>>>>>
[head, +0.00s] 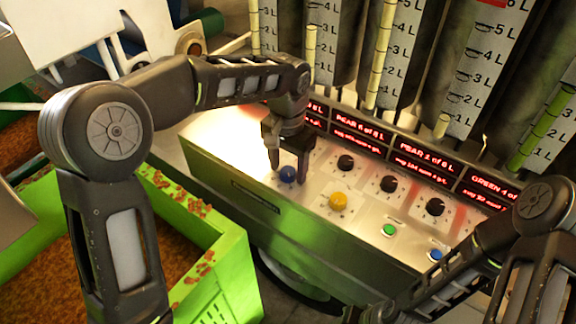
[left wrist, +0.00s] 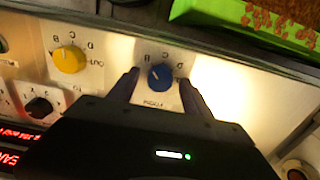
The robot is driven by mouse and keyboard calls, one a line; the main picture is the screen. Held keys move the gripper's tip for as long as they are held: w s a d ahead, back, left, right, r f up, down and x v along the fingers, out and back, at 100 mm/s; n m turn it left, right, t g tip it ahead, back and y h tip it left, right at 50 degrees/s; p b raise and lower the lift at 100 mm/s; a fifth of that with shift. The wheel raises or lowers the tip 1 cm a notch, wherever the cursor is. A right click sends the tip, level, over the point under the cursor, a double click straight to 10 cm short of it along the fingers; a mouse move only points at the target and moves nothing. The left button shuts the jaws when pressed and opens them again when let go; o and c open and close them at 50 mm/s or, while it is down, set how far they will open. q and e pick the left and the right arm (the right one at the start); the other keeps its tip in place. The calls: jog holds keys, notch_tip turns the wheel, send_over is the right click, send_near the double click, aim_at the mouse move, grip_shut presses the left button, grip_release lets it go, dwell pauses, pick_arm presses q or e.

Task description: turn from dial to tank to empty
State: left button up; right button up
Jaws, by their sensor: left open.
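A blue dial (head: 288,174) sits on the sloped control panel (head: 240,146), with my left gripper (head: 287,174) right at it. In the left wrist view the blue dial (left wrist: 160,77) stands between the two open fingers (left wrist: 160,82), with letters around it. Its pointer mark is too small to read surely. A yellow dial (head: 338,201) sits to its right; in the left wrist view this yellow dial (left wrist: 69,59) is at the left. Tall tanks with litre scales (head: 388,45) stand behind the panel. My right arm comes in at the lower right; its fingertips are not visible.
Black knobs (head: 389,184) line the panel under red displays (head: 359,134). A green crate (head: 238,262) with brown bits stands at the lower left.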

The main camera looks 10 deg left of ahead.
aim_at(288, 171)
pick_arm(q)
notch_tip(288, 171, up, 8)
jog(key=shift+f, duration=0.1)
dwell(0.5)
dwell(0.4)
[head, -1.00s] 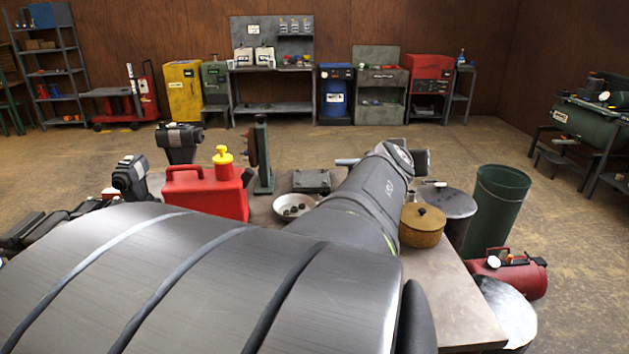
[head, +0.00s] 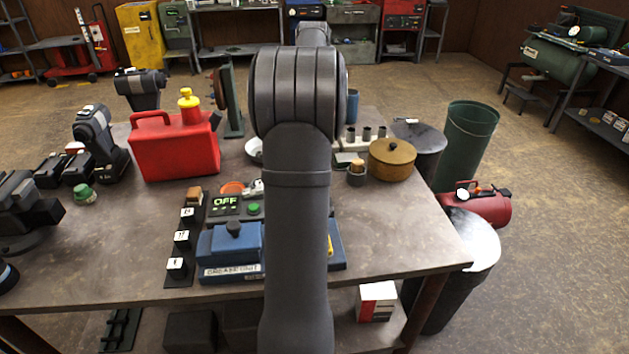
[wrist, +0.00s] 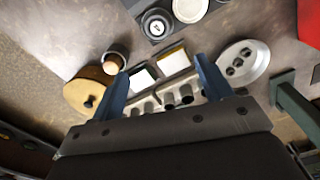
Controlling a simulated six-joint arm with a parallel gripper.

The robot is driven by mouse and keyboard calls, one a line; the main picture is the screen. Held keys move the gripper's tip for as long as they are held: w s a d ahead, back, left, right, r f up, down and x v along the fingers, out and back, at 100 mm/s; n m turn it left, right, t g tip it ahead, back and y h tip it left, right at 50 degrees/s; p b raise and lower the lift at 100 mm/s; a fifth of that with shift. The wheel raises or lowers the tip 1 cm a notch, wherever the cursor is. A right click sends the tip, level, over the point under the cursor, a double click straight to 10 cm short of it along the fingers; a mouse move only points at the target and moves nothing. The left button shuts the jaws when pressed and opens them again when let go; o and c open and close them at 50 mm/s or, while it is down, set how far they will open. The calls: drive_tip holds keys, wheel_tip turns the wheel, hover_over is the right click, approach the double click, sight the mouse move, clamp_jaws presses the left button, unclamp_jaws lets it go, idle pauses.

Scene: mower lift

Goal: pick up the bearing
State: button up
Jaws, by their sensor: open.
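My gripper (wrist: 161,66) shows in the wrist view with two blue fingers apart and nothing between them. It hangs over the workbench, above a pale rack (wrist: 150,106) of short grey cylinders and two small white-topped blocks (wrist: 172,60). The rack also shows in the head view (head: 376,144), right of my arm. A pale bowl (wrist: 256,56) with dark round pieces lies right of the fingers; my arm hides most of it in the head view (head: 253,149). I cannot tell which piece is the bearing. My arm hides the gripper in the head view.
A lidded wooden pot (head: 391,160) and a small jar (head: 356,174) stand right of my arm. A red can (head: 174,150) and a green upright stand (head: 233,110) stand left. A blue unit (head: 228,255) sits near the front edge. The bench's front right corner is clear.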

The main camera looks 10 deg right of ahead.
<<<<<
Print out the material word for word, omitting the pictures.

§ Complete output:
[head, +0.00s] 
[left wrist, +0.00s] 
The robot is driven by mouse and keyboard calls, one a line; the main picture is the screen. Held keys move the gripper's tip for as long as they are held: w s a d ahead, back, left, right, r f up, down and x v along the fingers, out and back, at 100 mm/s; n m turn it left, right, t g tip it ahead, back and y h tip it left, right at 50 degrees/s; p b raise and lower the lift at 100 mm/s; a fifth of that with shift. The wheel raises or lowers the tip 1 cm a notch, wherever the cursor is. A right click sends the tip, level, over the point under the cursor, a double click straight to 10 cm short of it along the fingers; a mouse move only points at the target and moves nothing. The left button shuts the jaws when pressed and opens them again when let go; o and c open and close them at 50 mm/s or, while it is down, set how far they will open. q and e pick the left and the right arm (the right one at the start); the other keeps its tip in place. The calls: jog holds keys, notch_tip turns the wheel, send_over is the right click, send_near the double click, aim_at the mouse move, grip_shut presses the left button, grip_release lets it go, dwell pauses, pick_arm presses q or e.

Task description: turn from dial to tank to empty
State: left button up; right button up
Jaws, by their sensor: left open.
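A blue dial (head: 288,174) sits on the sloped control panel (head: 240,146), with my left gripper (head: 287,174) right at it. In the left wrist view the blue dial (left wrist: 160,77) stands between the two open fingers (left wrist: 160,82), with letters around it. Its pointer mark is too small to read surely. A yellow dial (head: 338,201) sits to its right; in the left wrist view this yellow dial (left wrist: 69,59) is at the left. Tall tanks with litre scales (head: 388,45) stand behind the panel. My right arm comes in at the lower right; its fingertips are not visible.
Black knobs (head: 389,184) line the panel under red displays (head: 359,134). A green crate (head: 238,262) with brown bits stands at the lower left.

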The main camera looks 10 deg left of ahead.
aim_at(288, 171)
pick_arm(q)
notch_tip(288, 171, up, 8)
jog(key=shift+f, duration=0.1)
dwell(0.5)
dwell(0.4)
[head, -1.00s] 
[head, +0.00s] 
[wrist, +0.00s] 
Controlling a simulated six-joint arm with a parallel gripper.

The robot is driven by mouse and keyboard calls, one a line; the main picture is the screen. Held keys move the gripper's tip for as long as they are held: w s a d ahead, back, left, right, r f up, down and x v along the fingers, out and back, at 100 mm/s; n m turn it left, right, t g tip it ahead, back and y h tip it left, right at 50 degrees/s; p b raise and lower the lift at 100 mm/s; a fifth of that with shift. The wheel raises or lowers the tip 1 cm a notch, wherever the cursor is. A right click sends the tip, level, over the point under the cursor, a double click straight to 10 cm short of it along the fingers; a mouse move only points at the target and moves nothing. The left button shuts the jaws when pressed and opens them again when let go; o and c open and close them at 50 mm/s or, while it is down, set how far they will open. The calls: drive_tip holds keys, wheel_tip turns the wheel, hover_over is the right click, approach the double click, sight the mouse move, clamp_jaws presses the left button, unclamp_jaws lets it go, idle pauses.

Scene: mower lift

Goal: pick up the bearing
State: button up
Jaws, by their sensor: open.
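My gripper (wrist: 161,66) shows in the wrist view with two blue fingers apart and nothing between them. It hangs over the workbench, above a pale rack (wrist: 150,106) of short grey cylinders and two small white-topped blocks (wrist: 172,60). The rack also shows in the head view (head: 376,144), right of my arm. A pale bowl (wrist: 256,56) with dark round pieces lies right of the fingers; my arm hides most of it in the head view (head: 253,149). I cannot tell which piece is the bearing. My arm hides the gripper in the head view.
A lidded wooden pot (head: 391,160) and a small jar (head: 356,174) stand right of my arm. A red can (head: 174,150) and a green upright stand (head: 233,110) stand left. A blue unit (head: 228,255) sits near the front edge. The bench's front right corner is clear.

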The main camera looks 10 deg right of ahead.

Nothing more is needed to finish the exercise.